Do this: The lines beneath this instruction, from the first through the one containing "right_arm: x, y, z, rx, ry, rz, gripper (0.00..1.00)", must be transcribed exactly; no other line belongs in the output.

+++ Record list +++

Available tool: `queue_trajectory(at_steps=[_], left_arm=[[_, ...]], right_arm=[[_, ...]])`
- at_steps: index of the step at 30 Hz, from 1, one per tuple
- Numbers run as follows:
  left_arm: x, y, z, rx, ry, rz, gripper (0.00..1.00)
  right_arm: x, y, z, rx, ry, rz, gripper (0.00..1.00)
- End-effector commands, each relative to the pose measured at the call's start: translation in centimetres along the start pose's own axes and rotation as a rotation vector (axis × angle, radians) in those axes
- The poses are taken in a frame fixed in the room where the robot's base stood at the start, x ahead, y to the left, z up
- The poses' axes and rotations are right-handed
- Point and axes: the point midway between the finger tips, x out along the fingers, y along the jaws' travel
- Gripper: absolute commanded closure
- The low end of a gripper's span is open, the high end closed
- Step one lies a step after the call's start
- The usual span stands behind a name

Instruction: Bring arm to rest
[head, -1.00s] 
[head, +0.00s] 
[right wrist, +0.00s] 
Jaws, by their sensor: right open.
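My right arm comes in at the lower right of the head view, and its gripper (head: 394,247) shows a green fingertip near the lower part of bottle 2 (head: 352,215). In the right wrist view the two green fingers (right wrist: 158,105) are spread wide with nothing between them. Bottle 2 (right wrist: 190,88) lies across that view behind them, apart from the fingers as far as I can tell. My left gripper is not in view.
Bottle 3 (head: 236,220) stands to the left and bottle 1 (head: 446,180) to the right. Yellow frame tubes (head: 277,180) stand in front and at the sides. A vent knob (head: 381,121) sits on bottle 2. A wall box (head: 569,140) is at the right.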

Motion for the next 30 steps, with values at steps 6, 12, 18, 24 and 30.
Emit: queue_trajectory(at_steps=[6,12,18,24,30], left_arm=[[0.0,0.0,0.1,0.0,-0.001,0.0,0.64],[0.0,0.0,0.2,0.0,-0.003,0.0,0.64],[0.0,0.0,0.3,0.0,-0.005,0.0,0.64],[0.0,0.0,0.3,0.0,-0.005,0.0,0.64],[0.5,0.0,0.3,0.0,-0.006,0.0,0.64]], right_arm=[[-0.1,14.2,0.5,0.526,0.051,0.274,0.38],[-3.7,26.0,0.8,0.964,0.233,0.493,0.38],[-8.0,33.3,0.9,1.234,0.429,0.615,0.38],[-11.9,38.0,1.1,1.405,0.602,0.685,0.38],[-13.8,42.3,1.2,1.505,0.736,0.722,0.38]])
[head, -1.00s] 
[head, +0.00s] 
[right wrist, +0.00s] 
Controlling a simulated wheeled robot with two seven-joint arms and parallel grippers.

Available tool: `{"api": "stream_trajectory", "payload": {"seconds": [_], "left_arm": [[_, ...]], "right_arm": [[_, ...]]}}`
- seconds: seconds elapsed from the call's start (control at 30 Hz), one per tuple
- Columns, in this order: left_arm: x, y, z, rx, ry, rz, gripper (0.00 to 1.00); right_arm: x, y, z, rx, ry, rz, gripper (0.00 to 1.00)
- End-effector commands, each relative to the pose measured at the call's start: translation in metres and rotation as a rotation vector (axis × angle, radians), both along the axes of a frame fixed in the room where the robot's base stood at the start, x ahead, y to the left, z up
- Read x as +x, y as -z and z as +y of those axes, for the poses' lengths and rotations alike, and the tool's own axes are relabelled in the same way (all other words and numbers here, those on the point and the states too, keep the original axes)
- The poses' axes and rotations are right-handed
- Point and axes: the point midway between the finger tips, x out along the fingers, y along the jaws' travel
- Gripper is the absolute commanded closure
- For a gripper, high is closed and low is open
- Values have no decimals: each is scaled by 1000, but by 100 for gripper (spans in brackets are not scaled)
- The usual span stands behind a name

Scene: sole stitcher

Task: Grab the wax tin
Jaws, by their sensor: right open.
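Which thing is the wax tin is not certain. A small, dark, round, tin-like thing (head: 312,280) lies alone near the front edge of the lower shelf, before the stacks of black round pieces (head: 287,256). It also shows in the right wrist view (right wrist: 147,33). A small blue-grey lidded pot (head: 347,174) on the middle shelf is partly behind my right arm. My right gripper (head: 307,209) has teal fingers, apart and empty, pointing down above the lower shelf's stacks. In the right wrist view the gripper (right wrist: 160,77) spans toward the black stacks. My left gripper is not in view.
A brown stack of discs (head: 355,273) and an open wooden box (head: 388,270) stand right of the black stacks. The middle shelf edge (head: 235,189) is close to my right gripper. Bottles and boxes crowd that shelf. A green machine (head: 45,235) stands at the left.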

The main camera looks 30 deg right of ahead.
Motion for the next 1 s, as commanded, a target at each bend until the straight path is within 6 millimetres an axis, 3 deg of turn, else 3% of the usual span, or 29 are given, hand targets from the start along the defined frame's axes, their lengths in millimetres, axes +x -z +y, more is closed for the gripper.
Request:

+++

Full response:
Available tool: `queue_trajectory(at_steps=[_], left_arm=[[_, ...]], right_arm=[[_, ...]])`
- at_steps: index of the step at 30 Hz, from 1, one per tuple
- Numbers run as follows:
  left_arm: x, y, z, rx, ry, rz, gripper (0.00..1.00)
  right_arm: x, y, z, rx, ry, rz, gripper (0.00..1.00)

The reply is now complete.